## Begin Available records
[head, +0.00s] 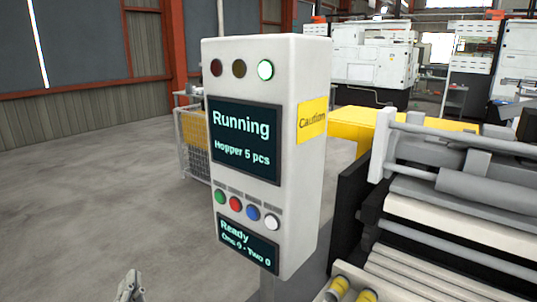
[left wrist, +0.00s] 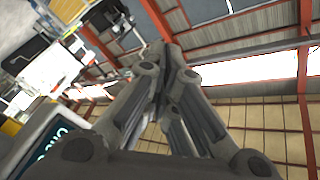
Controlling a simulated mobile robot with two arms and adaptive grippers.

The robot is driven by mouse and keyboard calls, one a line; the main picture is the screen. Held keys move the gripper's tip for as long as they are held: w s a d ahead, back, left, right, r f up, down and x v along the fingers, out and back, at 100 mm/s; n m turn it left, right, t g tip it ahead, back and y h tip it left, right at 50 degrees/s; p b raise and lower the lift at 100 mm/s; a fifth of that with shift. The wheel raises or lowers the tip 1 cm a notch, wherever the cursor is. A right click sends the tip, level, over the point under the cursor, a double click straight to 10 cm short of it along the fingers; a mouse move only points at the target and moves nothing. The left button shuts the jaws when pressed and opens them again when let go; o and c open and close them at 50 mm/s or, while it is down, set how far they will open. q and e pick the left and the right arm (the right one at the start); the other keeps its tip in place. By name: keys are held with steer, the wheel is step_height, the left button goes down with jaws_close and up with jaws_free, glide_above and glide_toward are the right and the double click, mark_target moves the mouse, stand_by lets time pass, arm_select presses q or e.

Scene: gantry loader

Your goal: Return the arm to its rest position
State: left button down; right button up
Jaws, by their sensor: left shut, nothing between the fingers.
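My left gripper (head: 130,286) shows only as a small grey tip at the bottom edge of the head view, left of and apart from the control panel (head: 312,165). In the left wrist view its fingers (left wrist: 165,62) meet, shut with nothing between them, tilted up toward the wall and roof beams. The panel's upper screen (head: 245,140) reads "Running" and "Hopper 5 pcs". Its lower screen (head: 247,243) begins with "Ready". My right gripper is in neither view.
A roller machine (head: 450,210) with a yellow cover stands right of the panel. A mesh fence (head: 194,145) stands behind it. Large white machines (head: 372,58) are at the back. The concrete floor (head: 90,200) on the left is clear.

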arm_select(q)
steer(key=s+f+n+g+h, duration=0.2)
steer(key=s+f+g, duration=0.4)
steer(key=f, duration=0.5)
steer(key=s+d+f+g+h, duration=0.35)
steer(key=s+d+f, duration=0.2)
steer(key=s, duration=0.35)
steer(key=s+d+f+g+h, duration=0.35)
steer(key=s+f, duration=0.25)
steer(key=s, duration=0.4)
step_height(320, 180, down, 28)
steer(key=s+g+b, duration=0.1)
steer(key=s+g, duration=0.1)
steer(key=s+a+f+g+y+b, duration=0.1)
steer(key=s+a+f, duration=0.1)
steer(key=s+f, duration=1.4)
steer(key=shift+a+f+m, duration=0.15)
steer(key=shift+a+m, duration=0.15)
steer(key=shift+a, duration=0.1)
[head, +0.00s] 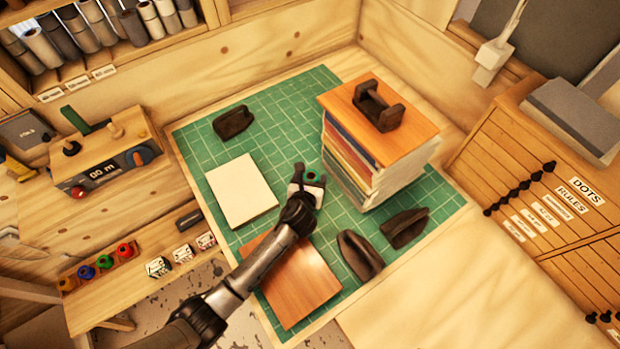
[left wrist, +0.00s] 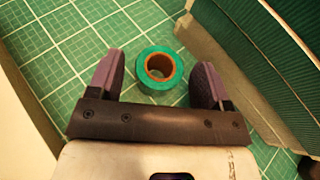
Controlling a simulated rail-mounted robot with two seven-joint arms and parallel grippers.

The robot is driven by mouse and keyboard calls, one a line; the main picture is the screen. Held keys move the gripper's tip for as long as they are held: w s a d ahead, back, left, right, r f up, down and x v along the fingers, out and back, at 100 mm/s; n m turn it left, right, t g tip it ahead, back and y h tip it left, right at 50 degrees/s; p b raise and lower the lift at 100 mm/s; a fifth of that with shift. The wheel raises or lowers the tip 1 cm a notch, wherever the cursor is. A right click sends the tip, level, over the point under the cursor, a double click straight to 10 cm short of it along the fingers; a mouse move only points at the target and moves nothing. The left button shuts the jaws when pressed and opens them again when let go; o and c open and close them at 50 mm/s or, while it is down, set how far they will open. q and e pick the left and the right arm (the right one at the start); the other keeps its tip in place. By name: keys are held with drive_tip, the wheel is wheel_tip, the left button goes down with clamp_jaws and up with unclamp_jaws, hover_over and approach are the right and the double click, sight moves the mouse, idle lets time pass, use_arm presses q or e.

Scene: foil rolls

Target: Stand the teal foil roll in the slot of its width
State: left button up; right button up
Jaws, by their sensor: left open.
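The teal foil roll (head: 313,177) stands on end on the green cutting mat, left of the tall paper stack. In the left wrist view the roll (left wrist: 152,82) shows its teal rim and brown hollow core. My left gripper (head: 308,183) is over it, open. In the left wrist view the dark fingers of the gripper (left wrist: 161,75) are on either side of the roll, with a gap on each side. A small wooden rack (head: 78,288) at the lower left holds several coloured rolls. I cannot tell which slot has the teal roll's width. My right gripper is not in view.
The paper stack (head: 345,165), topped by a wooden board, stands close right of the gripper. A white pad (head: 241,191) lies to the left and a brown board (head: 300,283) in front.

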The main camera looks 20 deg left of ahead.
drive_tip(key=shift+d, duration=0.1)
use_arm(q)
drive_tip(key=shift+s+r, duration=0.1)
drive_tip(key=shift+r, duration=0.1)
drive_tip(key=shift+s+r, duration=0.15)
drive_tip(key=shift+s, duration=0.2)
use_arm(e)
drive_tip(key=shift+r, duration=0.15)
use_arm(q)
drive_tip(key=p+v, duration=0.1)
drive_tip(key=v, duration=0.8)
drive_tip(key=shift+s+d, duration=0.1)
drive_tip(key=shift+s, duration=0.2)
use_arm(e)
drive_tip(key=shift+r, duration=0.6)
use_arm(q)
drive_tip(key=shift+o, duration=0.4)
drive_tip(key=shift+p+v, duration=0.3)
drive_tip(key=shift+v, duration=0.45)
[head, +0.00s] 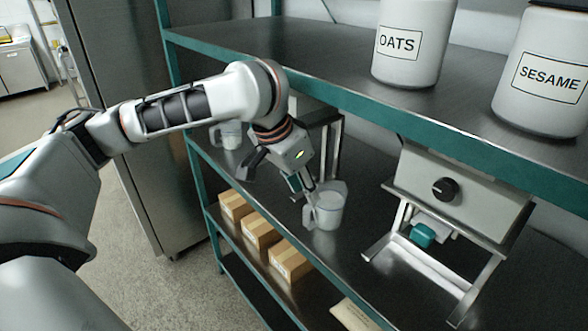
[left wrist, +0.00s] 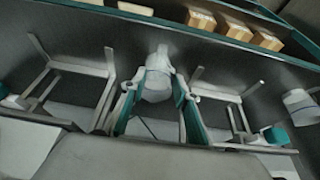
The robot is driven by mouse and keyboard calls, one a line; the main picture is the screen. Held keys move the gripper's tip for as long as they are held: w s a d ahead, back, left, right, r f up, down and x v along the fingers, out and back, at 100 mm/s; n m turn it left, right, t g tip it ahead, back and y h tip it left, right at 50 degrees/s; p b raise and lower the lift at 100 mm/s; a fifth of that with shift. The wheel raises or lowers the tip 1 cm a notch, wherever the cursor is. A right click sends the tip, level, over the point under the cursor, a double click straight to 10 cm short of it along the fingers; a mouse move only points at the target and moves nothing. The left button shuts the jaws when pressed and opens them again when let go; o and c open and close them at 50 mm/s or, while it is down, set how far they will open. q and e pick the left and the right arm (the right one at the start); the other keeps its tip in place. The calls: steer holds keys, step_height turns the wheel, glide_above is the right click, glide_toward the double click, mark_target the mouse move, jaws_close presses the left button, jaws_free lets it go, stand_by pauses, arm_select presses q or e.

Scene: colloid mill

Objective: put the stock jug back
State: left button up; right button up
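A clear jug with pale contents (head: 328,208) stands upright on the middle metal shelf, between two machine stands. In the left wrist view the jug (left wrist: 156,84) shows between the two teal-lined fingers. My left gripper (head: 306,196) reaches down to the jug's left side. Its fingers are apart in the left wrist view (left wrist: 156,98), one on each side of the jug, with no clear contact visible. A second similar jug (head: 230,134) stands further left on the same shelf, and also at the right edge of the left wrist view (left wrist: 300,104). My right gripper is not in view.
A machine with a black knob (head: 445,190) stands right of the jug, a teal part (head: 422,235) under it. OATS (head: 410,45) and SESAME (head: 545,72) canisters stand on the shelf above. Cardboard boxes (head: 262,233) line the lower shelf. A steel cabinet (head: 125,110) stands left.

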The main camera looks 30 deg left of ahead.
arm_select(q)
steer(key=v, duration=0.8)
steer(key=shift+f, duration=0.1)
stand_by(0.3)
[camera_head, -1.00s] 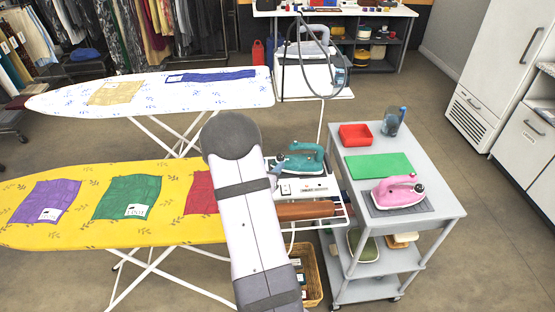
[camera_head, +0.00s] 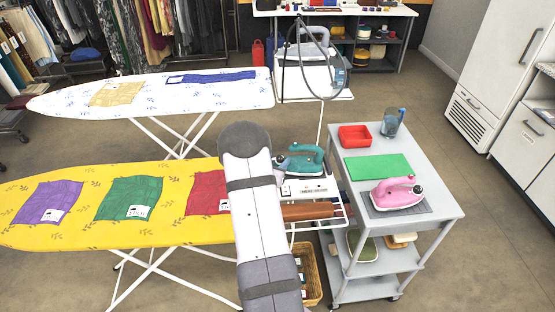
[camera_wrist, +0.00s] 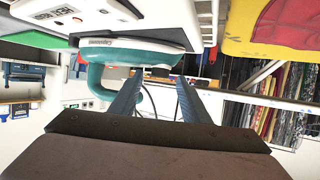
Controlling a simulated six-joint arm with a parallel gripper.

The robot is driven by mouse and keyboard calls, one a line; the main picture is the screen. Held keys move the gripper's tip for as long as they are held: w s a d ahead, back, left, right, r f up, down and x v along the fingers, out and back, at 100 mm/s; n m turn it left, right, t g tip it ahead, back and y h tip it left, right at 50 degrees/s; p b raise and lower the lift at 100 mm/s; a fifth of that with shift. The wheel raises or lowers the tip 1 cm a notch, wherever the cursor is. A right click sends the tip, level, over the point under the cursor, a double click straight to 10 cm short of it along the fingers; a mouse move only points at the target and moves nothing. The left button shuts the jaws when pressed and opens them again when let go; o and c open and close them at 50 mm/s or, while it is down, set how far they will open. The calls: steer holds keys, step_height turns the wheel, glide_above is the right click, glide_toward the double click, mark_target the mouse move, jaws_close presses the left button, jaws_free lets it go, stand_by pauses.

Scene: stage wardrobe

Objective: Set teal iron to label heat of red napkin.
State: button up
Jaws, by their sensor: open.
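The teal iron (camera_head: 303,161) stands on a white rest at the right end of the yellow ironing board (camera_head: 60,235). My gripper (camera_wrist: 158,82) is open and empty in the wrist view. The teal iron (camera_wrist: 135,52) shows just beyond its fingertips there, close to them; I cannot tell if they touch.
A green napkin (camera_head: 129,198) and a purple napkin (camera_head: 48,202) lie on the yellow board. A white ironing board (camera_head: 140,90) stands behind.

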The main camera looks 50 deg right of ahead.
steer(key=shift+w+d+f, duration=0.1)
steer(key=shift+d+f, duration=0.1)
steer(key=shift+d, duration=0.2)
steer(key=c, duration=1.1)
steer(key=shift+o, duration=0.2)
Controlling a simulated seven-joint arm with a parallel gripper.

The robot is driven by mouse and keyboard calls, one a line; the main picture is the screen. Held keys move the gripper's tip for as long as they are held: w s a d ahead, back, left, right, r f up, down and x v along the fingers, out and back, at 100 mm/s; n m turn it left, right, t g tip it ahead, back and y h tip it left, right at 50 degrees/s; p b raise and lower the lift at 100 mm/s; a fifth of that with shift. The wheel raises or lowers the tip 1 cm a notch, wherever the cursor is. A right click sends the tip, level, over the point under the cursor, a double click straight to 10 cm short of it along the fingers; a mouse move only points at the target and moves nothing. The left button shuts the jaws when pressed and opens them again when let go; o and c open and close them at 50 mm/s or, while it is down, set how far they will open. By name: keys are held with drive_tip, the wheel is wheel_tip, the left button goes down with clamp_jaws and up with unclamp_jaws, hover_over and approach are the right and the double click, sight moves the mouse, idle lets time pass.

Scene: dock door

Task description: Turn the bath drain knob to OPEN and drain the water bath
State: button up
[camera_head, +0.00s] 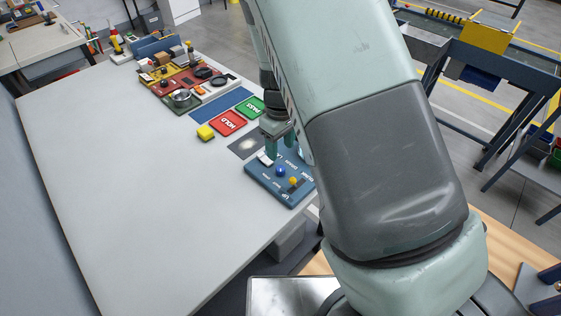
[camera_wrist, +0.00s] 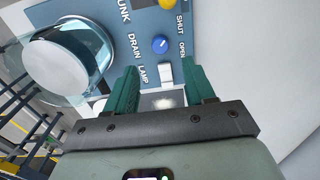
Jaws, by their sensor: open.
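The blue control panel (camera_head: 262,180) lies at the near right edge of the table. It carries a blue round knob (camera_wrist: 160,44), by the word DRAIN and the words SHUT and OPEN. A small pale mark shows on the knob; which word it points to is unclear. The knob also shows in the head view (camera_head: 280,171). A clear bath (camera_wrist: 65,62) with a pale round inside is at left in the wrist view. My gripper (camera_wrist: 159,70) is open, its teal fingers spread over the white lamp switch (camera_wrist: 165,75), apart from the knob.
A yellow knob (camera_head: 293,181) sits on the panel beyond the blue one. A red HOLD mat (camera_head: 228,123), a green PASS mat (camera_head: 250,107) and a yellow block (camera_head: 205,132) lie behind. Trays with small items (camera_head: 183,97) stand farther back. The table's left side is clear.

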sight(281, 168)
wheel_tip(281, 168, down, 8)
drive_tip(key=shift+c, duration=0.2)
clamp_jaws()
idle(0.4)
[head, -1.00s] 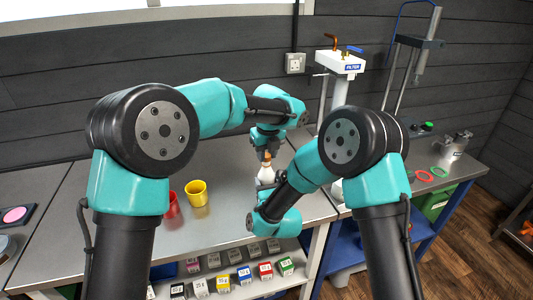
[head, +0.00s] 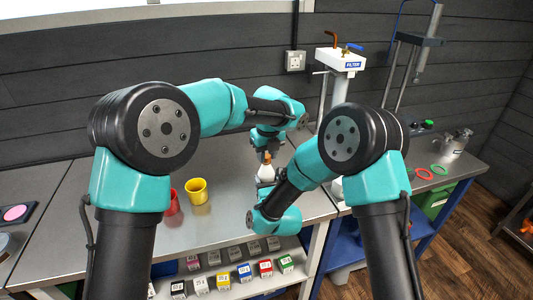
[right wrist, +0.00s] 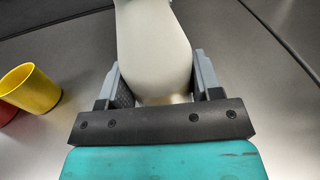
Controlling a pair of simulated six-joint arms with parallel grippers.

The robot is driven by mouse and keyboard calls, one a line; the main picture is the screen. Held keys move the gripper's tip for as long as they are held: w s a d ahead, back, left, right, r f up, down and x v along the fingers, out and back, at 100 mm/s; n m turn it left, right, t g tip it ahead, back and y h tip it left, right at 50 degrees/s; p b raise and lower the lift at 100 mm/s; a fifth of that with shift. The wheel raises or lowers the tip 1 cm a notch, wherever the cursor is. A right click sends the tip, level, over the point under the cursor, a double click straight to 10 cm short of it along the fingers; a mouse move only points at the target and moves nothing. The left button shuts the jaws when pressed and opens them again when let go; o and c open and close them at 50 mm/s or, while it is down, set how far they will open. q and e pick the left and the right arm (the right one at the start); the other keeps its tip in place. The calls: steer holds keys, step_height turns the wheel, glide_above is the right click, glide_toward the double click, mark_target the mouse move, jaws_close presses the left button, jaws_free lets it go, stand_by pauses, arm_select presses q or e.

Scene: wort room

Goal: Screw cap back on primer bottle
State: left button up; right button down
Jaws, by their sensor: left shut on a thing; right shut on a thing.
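The white primer bottle (head: 266,173) stands upright near the right end of the grey bench. It also fills the top middle of the right wrist view (right wrist: 152,45). My right gripper (right wrist: 158,85) is shut around it, with one finger on each side. My left gripper (head: 267,155) points down from above the bottle and is shut on the small orange-brown cap (head: 267,158). The cap is at the bottle's top. I cannot tell whether it is seated on the neck, as the fingers cover much of it.
A yellow cup (head: 196,191) and a red cup (head: 172,203), partly hidden by my arm, stand left of the bottle. Labelled small boxes (head: 244,273) line the shelf below. A filter unit (head: 341,62) stands behind on the right. The bench between cups and bottle is clear.

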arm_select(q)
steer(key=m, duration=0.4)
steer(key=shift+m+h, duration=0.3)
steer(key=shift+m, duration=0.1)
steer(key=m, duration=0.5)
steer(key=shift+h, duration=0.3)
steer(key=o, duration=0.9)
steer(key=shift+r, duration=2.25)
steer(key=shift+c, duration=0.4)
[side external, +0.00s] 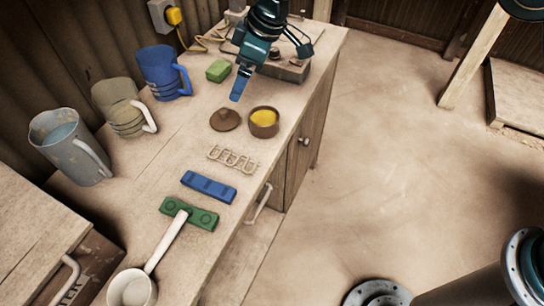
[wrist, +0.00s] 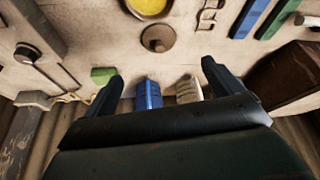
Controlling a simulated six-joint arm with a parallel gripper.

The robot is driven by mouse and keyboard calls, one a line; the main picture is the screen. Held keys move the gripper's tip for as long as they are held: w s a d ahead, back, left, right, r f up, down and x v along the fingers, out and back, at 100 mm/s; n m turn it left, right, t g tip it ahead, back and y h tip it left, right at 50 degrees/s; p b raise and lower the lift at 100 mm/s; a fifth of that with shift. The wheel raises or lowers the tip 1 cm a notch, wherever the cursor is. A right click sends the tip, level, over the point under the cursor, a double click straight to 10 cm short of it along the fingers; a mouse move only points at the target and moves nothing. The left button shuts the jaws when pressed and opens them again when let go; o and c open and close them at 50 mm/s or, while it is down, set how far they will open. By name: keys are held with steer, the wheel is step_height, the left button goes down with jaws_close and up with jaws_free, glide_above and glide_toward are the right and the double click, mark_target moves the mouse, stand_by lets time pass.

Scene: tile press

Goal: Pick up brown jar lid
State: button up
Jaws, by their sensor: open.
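The brown jar lid (side external: 225,119) lies on the wooden counter with its knob up. It stands just left of an open brown jar (side external: 263,123) with yellow contents. In the wrist view the lid (wrist: 158,39) is ahead of the fingertips, roughly centred between them, and the jar (wrist: 150,6) is at the top edge. My gripper (side external: 268,72) is above the counter, behind the lid in the side view and apart from it. Its fingers are spread and empty in the wrist view (wrist: 162,76).
A green block (side external: 219,70) and a grey box (side external: 286,67) stand behind the lid. Blue (side external: 165,73), beige (side external: 122,106) and grey (side external: 70,145) pitchers line the left. A wire rack (side external: 233,158), blue bar (side external: 209,187), green bar (side external: 190,214) and white ladle (side external: 133,288) lie in front.

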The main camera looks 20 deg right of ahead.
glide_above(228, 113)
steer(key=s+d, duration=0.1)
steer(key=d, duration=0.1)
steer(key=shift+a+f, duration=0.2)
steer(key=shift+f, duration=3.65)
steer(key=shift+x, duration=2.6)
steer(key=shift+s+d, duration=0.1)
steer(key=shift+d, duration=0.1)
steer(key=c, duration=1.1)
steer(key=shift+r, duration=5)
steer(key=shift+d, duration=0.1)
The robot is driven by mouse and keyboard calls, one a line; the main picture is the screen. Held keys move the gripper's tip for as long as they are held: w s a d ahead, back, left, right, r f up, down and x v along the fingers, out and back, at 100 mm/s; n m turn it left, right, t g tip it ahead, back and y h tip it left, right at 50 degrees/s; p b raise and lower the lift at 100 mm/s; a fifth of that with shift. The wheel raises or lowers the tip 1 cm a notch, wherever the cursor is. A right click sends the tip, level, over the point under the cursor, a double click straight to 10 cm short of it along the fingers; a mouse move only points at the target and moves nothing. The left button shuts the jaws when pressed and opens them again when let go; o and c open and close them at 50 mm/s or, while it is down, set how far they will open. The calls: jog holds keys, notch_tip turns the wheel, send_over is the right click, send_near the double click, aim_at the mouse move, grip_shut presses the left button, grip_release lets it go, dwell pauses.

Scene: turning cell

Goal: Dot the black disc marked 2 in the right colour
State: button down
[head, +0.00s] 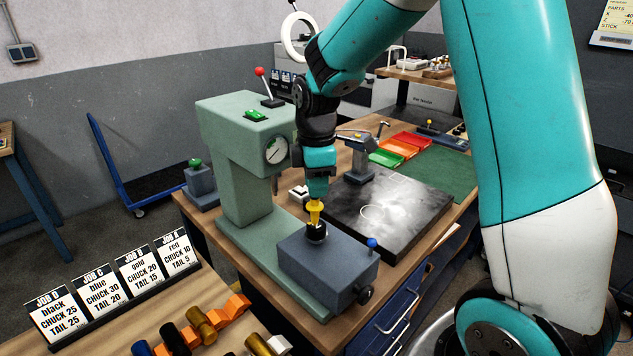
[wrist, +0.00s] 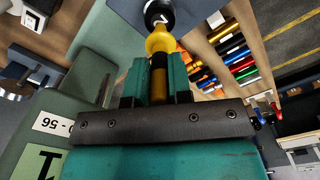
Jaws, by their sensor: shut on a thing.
## End Available records
Stated problem: Write out an exact copy of the listing, first line through the line containing "Controlling a simulated mobile", with the pictures left out.

Solution to this task:
[head, +0.00s] 
[left wrist, +0.00s] 
Controlling a simulated mobile robot with two arms and adaptive grippers.

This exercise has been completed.